#### EXERCISE GOAL:
Restate the entire listing word for word.

#### DATASET EXCERPT:
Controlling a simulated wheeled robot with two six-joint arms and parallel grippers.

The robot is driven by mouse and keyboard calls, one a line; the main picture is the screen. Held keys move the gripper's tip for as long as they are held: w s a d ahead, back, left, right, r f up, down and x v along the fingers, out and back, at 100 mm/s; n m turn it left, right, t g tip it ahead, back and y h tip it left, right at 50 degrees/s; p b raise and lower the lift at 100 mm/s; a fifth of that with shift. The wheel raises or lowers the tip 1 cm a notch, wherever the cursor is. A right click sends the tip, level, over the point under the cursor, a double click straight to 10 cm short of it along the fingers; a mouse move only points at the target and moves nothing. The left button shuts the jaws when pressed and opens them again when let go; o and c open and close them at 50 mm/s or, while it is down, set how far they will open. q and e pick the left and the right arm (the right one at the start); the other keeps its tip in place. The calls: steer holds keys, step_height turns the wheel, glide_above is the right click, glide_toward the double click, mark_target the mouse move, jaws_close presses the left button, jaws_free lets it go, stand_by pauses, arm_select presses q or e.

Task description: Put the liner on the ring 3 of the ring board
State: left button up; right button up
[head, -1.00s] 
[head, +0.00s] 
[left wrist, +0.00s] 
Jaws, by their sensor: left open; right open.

#### ANSWER TO THE TASK:
Controlling a simulated wheeled robot with two six-joint arms and parallel grippers.

The robot is driven by mouse and keyboard calls, one a line; the main picture is the screen. Held keys move the gripper's tip for as long as they are held: w s a d ahead, back, left, right, r f up, down and x v along the fingers, out and back, at 100 mm/s; n m turn it left, right, t g tip it ahead, back and y h tip it left, right at 50 degrees/s; p b raise and lower the lift at 100 mm/s; a fifth of that with shift. The wheel raises or lowers the tip 1 cm a notch, wherever the cursor is. A right click sends the tip, level, over the point under the cursor, a double click straight to 10 cm short of it along the fingers; a mouse move only points at the target and moves nothing. The left button shuts the jaws when pressed and opens them again when let go; o and c open and close them at 50 mm/s or, while it is down, set how far they will open. q and e pick the left and the right arm (the right one at the start); the other keeps its tip in place. The calls: steer holds keys, step_height turns the wheel, glide_above is the right click, glide_toward the double click, mark_target the mouse move, jaws_close presses the left button, jaws_free lets it go, stand_by pauses, arm_select presses q or e.

Task description: Put the liner on the ring 3 of the ring board
State: left button up; right button up
[head, -1.00s] 
[head, +0.00s] 
[left wrist, +0.00s] 
Jaws, by their sensor: left open; right open.

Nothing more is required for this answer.